Selon le texte, les prestataires de services de partage de données (appelés aussi “intermédiaires de données”) sont appelés à jouer un rôle clé dans l’économie fondée sur les données, en tant qu’instruments facilitant l’agrégation et l’échange de quantités substantielles de données pertinentes.

cas particulier du transfert des données vers un pays tiers :

la Commission peut adopter des actes d’exécution établissant qu’un pays tiers offre un niveau de protection essentiellement équivalent à celui prévu par le droit de l’Union ou le droit national, et notamment l’existence de droits opposables et de voies de droit effectives.

Dans tous les cas, les organismes du secteur public ou les prestataires de services de partage de données concernés doivent s’assurer du respect des droits portés par ce texte dans le pays tiers concerné du réutilisateur.

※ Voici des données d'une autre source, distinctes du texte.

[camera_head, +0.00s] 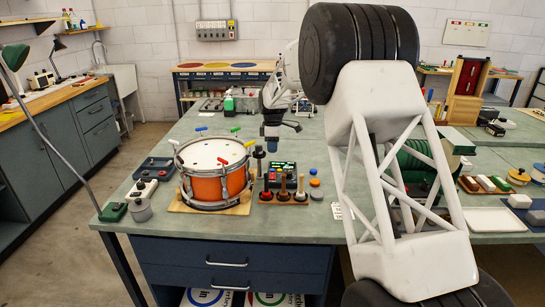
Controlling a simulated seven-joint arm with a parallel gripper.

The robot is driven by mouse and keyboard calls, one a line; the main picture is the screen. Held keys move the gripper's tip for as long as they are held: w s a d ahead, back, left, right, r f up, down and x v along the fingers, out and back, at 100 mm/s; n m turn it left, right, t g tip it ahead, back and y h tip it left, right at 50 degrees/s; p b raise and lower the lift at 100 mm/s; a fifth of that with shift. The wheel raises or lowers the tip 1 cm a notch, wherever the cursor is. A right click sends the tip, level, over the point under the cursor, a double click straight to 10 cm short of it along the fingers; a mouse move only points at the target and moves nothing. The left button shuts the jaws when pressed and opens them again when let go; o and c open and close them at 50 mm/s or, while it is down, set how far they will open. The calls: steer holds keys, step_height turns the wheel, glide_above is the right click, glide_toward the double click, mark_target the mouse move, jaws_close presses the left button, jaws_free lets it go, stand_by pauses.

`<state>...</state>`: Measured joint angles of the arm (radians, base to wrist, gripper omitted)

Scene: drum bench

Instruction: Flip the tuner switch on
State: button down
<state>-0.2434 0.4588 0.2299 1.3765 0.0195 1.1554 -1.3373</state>
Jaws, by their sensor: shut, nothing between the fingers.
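The tuner (281,180) looks to be the small dark box with a lit green display, standing on the bench just right of the drum. Its switch is too small to tell apart, and so is the switch's position. My gripper (271,149) points down above and slightly left of the tuner's display, shut and empty. I cannot tell whether it touches anything.
An orange drum (213,190) with coloured keys stands on a wooden board left of the tuner. My arm hides the bench's middle right.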

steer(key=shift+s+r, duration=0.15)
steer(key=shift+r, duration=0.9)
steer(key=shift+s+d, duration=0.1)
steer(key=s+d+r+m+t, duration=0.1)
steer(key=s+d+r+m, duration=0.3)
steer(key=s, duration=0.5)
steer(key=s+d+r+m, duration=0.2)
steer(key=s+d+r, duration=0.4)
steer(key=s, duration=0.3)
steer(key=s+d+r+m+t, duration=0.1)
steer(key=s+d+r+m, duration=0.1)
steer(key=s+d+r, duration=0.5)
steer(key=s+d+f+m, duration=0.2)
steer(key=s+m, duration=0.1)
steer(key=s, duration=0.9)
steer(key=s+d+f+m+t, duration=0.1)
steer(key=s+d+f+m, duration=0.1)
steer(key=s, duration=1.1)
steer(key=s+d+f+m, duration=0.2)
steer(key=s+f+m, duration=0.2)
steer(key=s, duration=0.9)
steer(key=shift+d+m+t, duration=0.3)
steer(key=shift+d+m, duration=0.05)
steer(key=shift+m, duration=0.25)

Points d’attention ___________________________________________________

  • le concept de devoir de loyauté mérite une définition plus précise : compte-rendu informatif, récurrent, obligatoire selon les cas…
  • le modèle économique me paraît à préciser, pour permettre une exploitation anonymisée ou statistique des données collectées par l’opérateur. Sinon, en BtoB, notamment pour les coopératives de données, on comprend qu’un abonnement puisse être versé, mais en BtoC ?
  • L’appellation “prestataires de services de partage de données” rejoint clairement celle de Personal Information Management System (voir le précédent article à ce sujet), bien que le pont ne soit pas fait explicitement entre les deux notions, mais elle est plus large, puisqu’elle inclut des prestations BtoB, et les données non-personnelles confidentielles ou protégées par la propriété industrielle et le droit des affaires.  Le service commun central (hormis les exigences techniques de sécurité, anonymisation…) est la gestion du consentement.

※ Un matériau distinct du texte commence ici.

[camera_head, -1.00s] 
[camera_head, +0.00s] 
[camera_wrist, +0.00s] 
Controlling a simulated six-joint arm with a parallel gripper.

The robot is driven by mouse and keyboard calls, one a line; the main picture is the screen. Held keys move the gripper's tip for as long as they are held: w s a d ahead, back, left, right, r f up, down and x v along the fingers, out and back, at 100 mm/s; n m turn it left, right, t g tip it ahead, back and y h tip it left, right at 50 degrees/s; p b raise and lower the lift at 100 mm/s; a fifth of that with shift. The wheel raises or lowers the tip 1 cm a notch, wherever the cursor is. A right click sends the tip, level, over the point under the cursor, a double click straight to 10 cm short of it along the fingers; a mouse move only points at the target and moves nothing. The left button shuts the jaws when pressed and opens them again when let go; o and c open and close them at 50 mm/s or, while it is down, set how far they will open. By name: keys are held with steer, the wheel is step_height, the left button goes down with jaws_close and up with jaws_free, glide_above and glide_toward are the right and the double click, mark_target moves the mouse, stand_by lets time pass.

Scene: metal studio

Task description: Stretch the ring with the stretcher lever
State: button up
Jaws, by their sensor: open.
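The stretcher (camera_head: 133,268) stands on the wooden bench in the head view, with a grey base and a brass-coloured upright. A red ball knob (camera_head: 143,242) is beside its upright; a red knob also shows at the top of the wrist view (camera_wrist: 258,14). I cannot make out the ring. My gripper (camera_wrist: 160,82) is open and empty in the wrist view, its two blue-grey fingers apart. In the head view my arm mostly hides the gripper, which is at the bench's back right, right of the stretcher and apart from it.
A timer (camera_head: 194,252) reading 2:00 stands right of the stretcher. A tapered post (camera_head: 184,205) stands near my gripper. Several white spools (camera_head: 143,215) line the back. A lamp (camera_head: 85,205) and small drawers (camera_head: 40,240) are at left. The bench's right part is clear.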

Concept d ‘« altruisme des données » et la possibilité pour les organisations de s’enregistrer comme « organisation d’altruisme des données reconnue dans l’Union »

C’est le chapitre IV. Il définit l’altruisme des données comme le principe de mise volontaire des données à disposition de la communauté pour le bien commun. Le texte permet l’enregistrement d’un opérateur en tant qu’«organisation altruiste en matière de données reconnue dans l’UE» s’il remplit certaines conditions : notamment d’être à but non lucratif, et indépendante de toute autre structure juridique, (maison-mêre, groupe de rattachement…) poursuivant un but lucratif .

Chaque autorité compétente tient à jour ce registre des organisations altruistes, et la Commission centralise au niveau européen.

Les organisations altruistes recensées transmettent à l’autorité nationale de rattachement un rapport annuel conforme à l’exigence de transparence. Ce document contient notamment “une liste de toutes les personnes physiques et morales qui ont été autorisées à utiliser des données qu’elle détient, assortie d’une description sommaire des finalités d’intérêt général poursuivies par cette utilisation de données et de la description des moyens techniques employés en vue de cette utilisation, y compris une description des techniques appliquées pour préserver la vie privée et la protection des données”.

Le texte introduit un “formulaire de consentement européen à l’altruisme en matière de données”, permettant de recueillir le consentement des individus / personnes morales pour utilisation de leurs données à fins altruistes.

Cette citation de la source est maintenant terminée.